Excerpt from the Ruling of the Utah Supreme Court

            It is necessary to review the historical background to understand how the Fourteenth Amendment came to be a part of our Federal Constitution.

             General Lee had surrendered his army on April 9, 1865, and General Johnston surrendered his 17 days later.  Within a period of less than six weeks thereafter, not one Confederate soldier was bearing arms.  By June 30, 1865, the Confederate states were all restored by presidential proclamation to their proper positions as states in an indissoluble union, and practically all citizens thereof had been granted amnesty.  Immediately thereafter each of the seceding states functioned as regular states in the Union with both state and federal courts in full operation.

             President Lincoln had declared the freedom of the slaves as a war measure, but when the war ended, the effect of the proclamation was ended, and so it was necessary to propose and to ratify the Thirteenth Amendment in order to insure the freedom of the slaves.

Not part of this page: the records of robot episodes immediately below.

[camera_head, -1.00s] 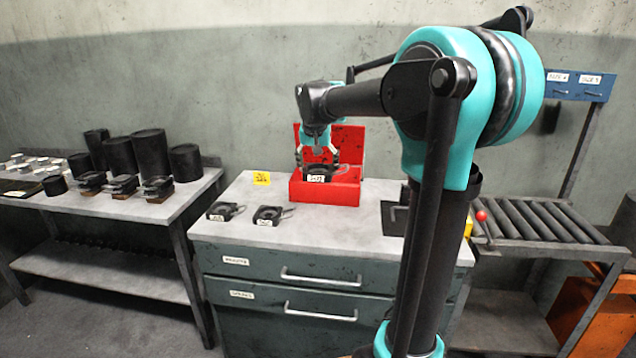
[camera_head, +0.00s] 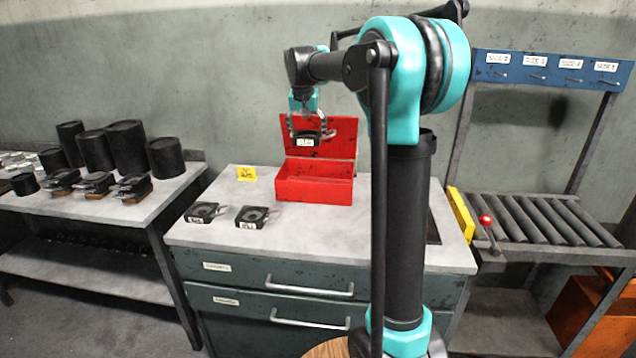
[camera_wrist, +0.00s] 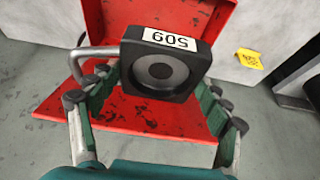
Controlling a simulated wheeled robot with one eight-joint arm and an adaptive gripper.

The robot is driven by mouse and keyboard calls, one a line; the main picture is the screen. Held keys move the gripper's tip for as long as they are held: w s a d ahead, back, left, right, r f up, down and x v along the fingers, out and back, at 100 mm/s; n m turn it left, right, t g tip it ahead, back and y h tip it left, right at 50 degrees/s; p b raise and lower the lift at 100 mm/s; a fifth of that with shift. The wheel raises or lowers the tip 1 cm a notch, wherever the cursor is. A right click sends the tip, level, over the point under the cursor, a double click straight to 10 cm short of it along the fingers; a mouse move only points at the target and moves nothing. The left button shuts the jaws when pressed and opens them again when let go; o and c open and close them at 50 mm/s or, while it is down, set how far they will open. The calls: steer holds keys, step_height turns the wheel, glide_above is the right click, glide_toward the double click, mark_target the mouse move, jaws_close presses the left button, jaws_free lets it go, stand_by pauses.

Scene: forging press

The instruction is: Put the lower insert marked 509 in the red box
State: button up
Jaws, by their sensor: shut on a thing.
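The lower insert marked 509 (camera_wrist: 162,88) is a dark square block with a round recess, a white label and a bent metal handle. My gripper (camera_wrist: 160,95) is shut on it, with a finger on either side. In the head view my gripper (camera_head: 308,128) holds the insert (camera_head: 306,142) in the air above the red box (camera_head: 314,191), in front of its raised lid (camera_head: 335,150). The box also shows beyond the insert in the wrist view (camera_wrist: 100,14). The insert is clear of the box rim.
Two similar dark inserts (camera_head: 204,212) (camera_head: 256,216) lie on the grey cabinet top (camera_head: 290,232), left of the box. A yellow tag (camera_head: 246,173) lies behind them. Dark cylinders (camera_head: 127,146) stand on the left table. A roller table (camera_head: 540,220) stands right.

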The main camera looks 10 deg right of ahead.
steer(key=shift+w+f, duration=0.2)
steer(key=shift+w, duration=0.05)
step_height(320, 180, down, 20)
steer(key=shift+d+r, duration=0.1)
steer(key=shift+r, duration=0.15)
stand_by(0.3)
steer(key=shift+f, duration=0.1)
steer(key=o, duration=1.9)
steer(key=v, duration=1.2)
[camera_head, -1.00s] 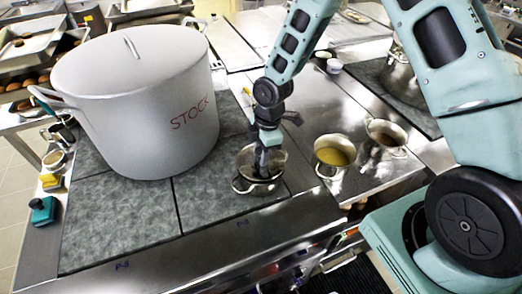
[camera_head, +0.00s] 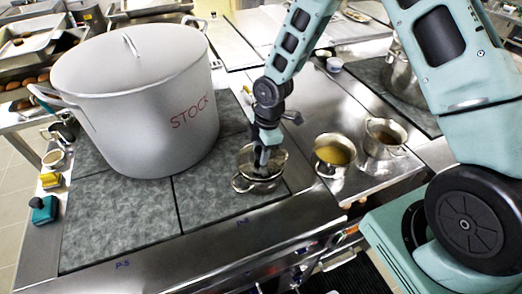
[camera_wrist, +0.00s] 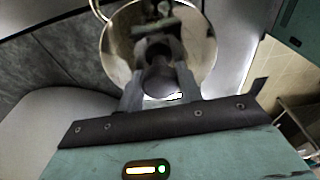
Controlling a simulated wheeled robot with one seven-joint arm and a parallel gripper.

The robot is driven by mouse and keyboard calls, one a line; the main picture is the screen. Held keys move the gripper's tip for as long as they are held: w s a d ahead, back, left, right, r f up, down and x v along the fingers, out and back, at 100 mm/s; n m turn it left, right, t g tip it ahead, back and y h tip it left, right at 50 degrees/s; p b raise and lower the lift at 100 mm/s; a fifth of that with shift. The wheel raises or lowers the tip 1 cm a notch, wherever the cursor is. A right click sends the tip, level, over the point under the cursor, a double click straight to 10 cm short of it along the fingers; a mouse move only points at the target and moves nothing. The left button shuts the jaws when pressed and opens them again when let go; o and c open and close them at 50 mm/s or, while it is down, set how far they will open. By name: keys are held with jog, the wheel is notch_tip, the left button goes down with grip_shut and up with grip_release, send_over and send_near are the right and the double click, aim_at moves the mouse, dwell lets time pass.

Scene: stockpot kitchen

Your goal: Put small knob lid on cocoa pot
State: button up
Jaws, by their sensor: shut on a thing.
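My gripper (camera_head: 263,158) is shut on the dark knob (camera_wrist: 158,82) of a small round metal lid (camera_wrist: 203,62). The lid appears level at the rim of a small two-handled metal pot (camera_head: 258,187) on the grey hob. I cannot tell whether it rests on the rim or is just above it, and the pot's contents are hidden. To the right, an open pot (camera_head: 333,168) holds yellow liquid, and another open pot (camera_head: 384,151) holds something brown. No label shows which is the cocoa pot.
A large lidded stockpot (camera_head: 150,120) marked STOCK stands just left of the small pot and is a tall obstacle. A teal item (camera_head: 43,210) and a yellow item (camera_head: 50,181) lie on the left ledge. Bare hob is free in front of the stockpot.

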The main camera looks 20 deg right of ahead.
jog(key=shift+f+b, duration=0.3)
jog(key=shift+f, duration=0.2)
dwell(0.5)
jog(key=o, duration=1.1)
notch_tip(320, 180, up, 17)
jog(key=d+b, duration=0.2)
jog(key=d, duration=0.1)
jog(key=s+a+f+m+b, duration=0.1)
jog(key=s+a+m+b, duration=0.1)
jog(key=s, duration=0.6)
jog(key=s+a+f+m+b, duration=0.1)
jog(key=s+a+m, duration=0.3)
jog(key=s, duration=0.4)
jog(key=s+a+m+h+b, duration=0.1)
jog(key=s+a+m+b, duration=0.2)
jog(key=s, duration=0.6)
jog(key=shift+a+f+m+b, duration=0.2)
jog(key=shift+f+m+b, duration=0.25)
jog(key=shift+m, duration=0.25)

             The 11 southern states having taken their rightful and necessary place in the indestructible Union proceeded to determine whether to ratify or reject the proposed Thirteenth Amendment.  In order to become a part of the Constitution, it was necessary that the proposed amendment be ratified by 27 of the 36 states.  Among those 27 states ratifying the Thirteenth Amendment were 10 from the South, to wit, Louisiana, Tennessee, Arkansas, South Carolina, Alabama, North Carolina, Georgia, Mississippi, Florida, and Texas.

             When the 39th Congress assembled on December 5, 1865, the senators and representatives from the 25 northern states voted to deny seats in both houses of Congress to anyone elected from the 11 southern states.  The full complement of senators from the 36 states of the Union was 72, and the full membership in the House was 240.  Since it requires only a majority vote (Article I, Section 5, Constitution of the United States) to refuse a seat in Congress, only the 50 senators and 182 congressmen from the North were seated.  All of the 22 senators and 58 representatives from the southern states were denied seats.

            Joint Resolution No. 48 proposing the Fourteenth Amendment was a matter of great concern to the Congress and to the people of the Nation.  In order to have this proposed amendment submitted to the 36 states for ratification, it was necessary that two thirds of each house concur.  A count of noses showed that only 33 senators were favorable to the measure, and 33 was a far cry from two thirds of 72 and lacked one of being two thirds of the 50 seated senators.

             While it requires only a majority of votes to refuse a seat to a senator, it requires a two thirds majority to unseat a member once he is seated.  (Article 1, Section 5, Constitution of the United States)  One John P. Stockton was seated on December 5, 1865, as one of the senators from New Jersey.  He was outspoken in his opposition to Joint Resolution No. 48 proposing the Fourteenth Amendment.  The leadership in the Senate not having control of two thirds of the seated senators voted to refuse to seat Mr. Stockton upon the ground that he had received only a plurality and not a majority of the votes of the New Jersey legislature.  It was the law of New Jersey and several other states that a plurality vote was sufficient for election.  Besides, the Senator had already been seated.  Nevertheless, his seat was refused, and the 33 favorable votes thus became the required two thirds of the 49 members of the Senate.

            In the House of Representatives it would require 122 votes to be two thirds of the 182 members seated.  Only 120 voted for the proposed amendment, but because there were 30 abstentions it was declared to have been passed by a two thirds vote of the House.